# What is asked:
Scan the data. Collect each line that contains the word "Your".

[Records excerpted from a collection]
········

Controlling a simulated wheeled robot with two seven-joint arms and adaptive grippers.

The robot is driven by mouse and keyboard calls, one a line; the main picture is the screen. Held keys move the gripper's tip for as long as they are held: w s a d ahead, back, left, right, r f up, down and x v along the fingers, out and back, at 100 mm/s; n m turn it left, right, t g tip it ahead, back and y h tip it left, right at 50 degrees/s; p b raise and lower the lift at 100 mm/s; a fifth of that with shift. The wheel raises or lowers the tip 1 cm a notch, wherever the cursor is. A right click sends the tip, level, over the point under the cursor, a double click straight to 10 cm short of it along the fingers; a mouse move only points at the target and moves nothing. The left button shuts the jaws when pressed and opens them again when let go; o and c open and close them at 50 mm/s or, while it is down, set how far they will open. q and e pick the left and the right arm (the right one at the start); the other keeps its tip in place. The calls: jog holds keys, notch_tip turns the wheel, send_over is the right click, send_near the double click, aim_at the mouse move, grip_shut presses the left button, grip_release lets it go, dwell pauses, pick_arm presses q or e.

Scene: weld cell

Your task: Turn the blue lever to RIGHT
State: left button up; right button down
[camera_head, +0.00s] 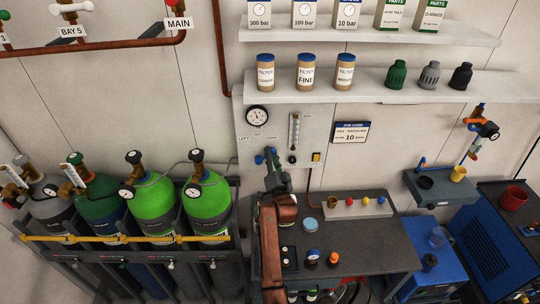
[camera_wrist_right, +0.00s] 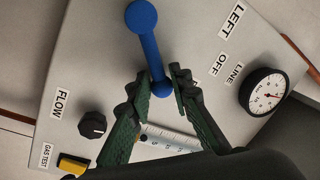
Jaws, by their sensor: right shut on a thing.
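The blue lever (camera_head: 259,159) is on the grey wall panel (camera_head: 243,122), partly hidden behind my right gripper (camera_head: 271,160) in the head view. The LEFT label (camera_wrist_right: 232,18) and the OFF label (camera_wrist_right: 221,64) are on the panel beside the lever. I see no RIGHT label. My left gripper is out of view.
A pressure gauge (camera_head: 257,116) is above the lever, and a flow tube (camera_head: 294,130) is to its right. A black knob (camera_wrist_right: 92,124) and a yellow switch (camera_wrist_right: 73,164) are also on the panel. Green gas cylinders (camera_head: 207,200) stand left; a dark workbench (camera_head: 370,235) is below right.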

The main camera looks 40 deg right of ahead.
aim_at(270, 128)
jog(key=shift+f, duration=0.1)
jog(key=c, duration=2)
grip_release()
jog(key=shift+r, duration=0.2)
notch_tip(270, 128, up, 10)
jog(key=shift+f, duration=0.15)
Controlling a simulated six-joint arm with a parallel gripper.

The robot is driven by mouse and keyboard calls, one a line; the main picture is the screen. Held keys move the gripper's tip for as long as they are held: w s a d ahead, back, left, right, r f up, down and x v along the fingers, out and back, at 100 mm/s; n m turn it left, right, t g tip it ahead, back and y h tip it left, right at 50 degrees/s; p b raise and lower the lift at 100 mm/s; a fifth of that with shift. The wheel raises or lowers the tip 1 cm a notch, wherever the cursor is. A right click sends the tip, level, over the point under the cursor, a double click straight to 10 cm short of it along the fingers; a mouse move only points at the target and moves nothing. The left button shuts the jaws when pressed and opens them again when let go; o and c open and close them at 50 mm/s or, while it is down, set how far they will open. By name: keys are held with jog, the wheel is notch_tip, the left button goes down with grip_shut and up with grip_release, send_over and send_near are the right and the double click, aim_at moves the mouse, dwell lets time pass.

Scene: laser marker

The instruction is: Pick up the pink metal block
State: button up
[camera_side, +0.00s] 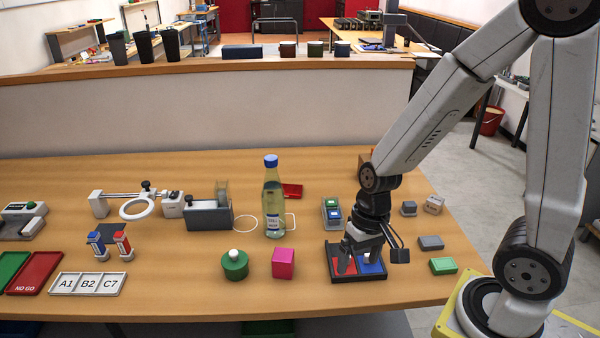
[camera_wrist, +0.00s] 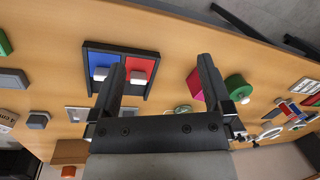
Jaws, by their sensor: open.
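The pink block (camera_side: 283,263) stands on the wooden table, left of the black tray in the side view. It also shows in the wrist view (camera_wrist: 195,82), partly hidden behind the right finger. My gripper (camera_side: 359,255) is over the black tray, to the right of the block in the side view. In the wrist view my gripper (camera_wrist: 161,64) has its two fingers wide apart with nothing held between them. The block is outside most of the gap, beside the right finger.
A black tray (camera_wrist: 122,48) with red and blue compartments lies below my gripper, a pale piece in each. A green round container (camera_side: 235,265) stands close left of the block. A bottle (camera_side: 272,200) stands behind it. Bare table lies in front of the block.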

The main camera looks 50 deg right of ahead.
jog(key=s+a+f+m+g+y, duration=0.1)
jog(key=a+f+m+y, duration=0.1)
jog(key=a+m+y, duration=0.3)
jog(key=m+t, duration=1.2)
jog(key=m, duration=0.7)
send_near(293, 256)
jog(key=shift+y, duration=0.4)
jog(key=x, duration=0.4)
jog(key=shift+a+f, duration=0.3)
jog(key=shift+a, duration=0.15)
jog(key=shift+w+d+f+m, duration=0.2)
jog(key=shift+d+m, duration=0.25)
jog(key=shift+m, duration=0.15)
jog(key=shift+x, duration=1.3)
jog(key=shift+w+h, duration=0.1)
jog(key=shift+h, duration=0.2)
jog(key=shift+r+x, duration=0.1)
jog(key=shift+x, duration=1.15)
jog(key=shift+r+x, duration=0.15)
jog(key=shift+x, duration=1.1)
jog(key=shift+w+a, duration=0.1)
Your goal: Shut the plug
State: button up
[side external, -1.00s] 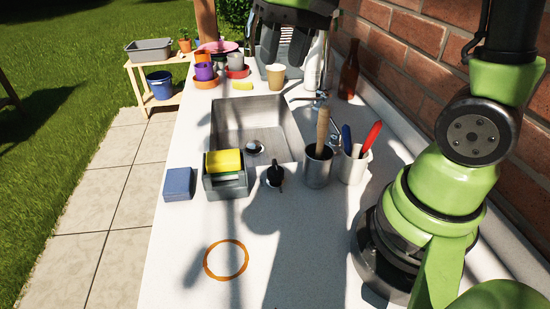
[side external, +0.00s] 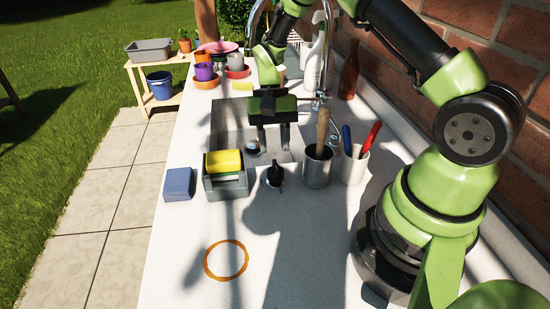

········

# Result of the task:
Your task: Turn the blue lever to RIGHT
Your goal: Shut the plug

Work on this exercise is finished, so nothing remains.